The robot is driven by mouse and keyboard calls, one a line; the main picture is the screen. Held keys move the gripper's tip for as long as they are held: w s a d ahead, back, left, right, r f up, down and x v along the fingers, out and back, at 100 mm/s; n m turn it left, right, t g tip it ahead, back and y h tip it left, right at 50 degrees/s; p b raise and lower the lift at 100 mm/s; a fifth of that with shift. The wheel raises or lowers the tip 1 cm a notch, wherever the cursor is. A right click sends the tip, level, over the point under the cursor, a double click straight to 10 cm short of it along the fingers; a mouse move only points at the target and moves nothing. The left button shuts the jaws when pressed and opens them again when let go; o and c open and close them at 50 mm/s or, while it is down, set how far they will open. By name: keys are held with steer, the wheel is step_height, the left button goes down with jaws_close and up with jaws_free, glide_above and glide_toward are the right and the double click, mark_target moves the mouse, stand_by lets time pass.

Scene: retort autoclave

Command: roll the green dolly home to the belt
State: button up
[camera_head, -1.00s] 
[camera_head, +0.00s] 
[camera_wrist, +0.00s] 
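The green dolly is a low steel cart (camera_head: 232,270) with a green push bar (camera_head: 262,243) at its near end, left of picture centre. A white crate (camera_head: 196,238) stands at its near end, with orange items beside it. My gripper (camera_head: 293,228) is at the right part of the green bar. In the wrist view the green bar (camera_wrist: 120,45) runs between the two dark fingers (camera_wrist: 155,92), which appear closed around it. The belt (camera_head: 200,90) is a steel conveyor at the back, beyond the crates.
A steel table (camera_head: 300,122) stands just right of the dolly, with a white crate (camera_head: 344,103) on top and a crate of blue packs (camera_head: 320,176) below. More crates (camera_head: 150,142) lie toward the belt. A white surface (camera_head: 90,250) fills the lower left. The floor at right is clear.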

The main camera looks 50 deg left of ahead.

______

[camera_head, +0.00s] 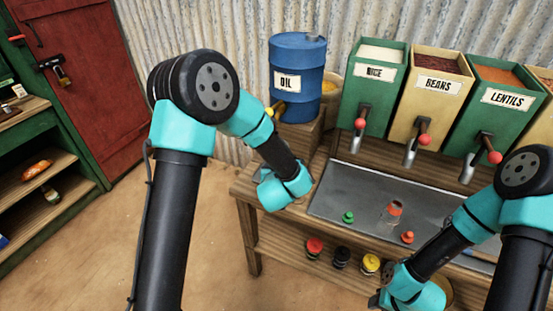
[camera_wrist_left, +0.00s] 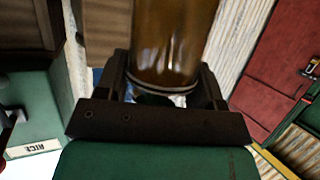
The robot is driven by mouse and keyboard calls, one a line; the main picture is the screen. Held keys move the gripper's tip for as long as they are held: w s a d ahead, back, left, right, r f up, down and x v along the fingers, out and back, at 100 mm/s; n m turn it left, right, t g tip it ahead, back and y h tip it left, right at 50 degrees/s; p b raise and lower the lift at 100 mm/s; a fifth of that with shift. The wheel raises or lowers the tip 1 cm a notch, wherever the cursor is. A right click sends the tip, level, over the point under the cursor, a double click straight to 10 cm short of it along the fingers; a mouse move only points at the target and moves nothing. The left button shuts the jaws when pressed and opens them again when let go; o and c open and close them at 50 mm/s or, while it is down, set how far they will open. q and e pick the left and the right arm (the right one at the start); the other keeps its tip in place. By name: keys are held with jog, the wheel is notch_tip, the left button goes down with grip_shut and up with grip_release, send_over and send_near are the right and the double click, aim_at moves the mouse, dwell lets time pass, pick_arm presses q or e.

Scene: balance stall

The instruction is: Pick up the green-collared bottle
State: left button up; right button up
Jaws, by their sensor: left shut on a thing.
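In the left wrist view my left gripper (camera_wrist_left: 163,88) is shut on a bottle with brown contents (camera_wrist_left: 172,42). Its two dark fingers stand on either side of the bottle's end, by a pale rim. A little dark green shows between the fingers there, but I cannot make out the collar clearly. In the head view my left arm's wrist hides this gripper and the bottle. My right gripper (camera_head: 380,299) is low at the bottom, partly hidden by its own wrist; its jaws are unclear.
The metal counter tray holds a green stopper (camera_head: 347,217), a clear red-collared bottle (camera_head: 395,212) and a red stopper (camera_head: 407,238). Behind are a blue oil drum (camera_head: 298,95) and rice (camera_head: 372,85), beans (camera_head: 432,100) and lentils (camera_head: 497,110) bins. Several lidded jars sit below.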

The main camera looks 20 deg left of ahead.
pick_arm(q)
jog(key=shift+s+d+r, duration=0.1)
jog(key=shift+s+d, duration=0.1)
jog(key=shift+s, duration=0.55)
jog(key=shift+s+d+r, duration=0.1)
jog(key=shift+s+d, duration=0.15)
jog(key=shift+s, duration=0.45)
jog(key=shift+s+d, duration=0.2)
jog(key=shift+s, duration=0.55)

______

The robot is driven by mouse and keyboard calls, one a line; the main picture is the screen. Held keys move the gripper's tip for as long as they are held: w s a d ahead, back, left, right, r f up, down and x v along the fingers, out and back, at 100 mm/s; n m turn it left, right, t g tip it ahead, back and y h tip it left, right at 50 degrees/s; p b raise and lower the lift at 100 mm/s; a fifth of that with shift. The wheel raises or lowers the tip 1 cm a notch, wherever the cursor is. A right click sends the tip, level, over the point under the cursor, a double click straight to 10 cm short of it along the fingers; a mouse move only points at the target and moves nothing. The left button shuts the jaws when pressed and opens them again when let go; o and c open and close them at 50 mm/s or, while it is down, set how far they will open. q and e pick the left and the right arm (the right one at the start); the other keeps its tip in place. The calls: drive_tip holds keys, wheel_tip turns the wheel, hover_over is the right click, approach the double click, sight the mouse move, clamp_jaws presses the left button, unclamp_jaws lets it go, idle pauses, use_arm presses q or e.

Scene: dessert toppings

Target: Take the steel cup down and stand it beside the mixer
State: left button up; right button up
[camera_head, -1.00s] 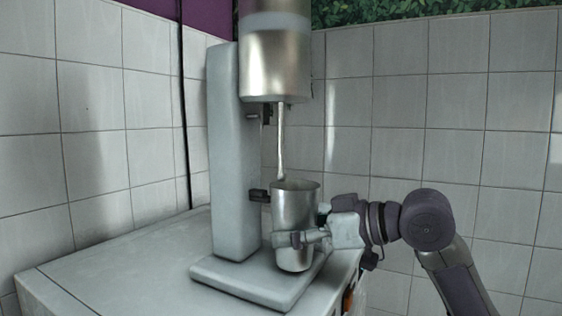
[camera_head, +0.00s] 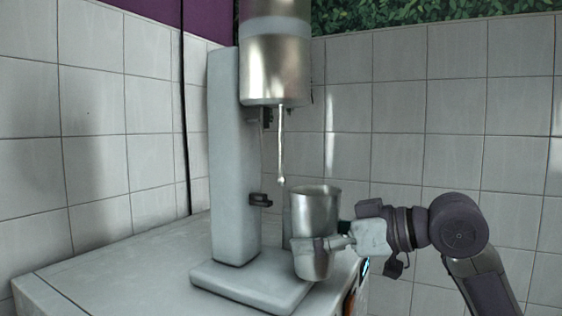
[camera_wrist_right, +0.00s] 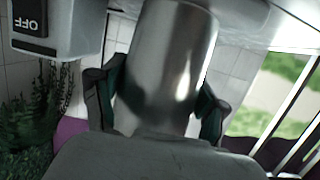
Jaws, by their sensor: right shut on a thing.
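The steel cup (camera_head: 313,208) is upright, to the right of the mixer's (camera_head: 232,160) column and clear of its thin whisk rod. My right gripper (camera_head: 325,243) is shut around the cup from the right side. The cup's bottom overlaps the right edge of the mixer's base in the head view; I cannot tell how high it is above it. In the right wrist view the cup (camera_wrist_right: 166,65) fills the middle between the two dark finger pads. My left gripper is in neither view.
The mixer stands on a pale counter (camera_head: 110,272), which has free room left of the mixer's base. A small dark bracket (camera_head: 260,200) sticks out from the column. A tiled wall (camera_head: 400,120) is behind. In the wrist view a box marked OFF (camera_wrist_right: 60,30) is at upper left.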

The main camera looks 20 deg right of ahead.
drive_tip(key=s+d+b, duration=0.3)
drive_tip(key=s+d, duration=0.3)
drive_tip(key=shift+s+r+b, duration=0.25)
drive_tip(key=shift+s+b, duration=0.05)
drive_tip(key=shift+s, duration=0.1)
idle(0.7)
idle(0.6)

______

- EXERCISE DETAILS: Count how many lines contain "Scene" and give only that count.

- FINAL ANSWER: 3